### AVAILABLE DATA
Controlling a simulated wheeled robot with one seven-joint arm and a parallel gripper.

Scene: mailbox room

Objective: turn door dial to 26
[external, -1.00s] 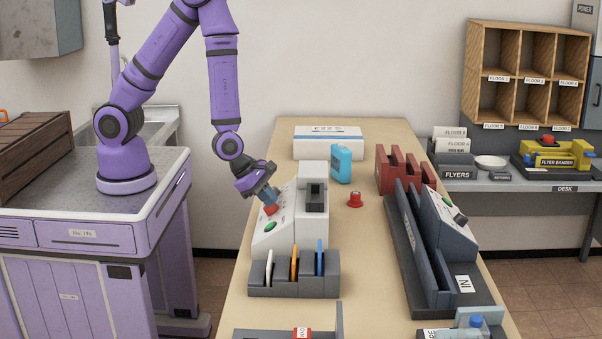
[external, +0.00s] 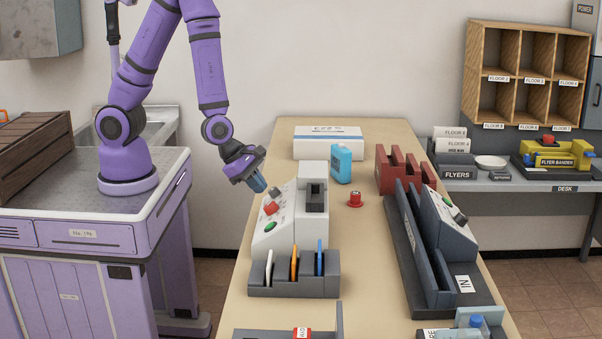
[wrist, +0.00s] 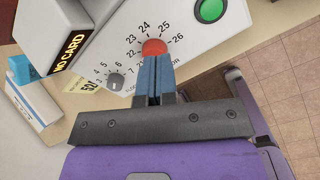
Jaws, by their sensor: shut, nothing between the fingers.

### SET TASK
Exactly the lines from the one with "Objective: turn door dial to 26" through the end of the listing above are to be repeated, with no pictures.

### REPLY
Objective: turn door dial to 26
[external, -1.00s] 
[external, +0.00s] 
[wrist, +0.00s] 
Jaws, by their sensor: shut, nothing between the fingers.

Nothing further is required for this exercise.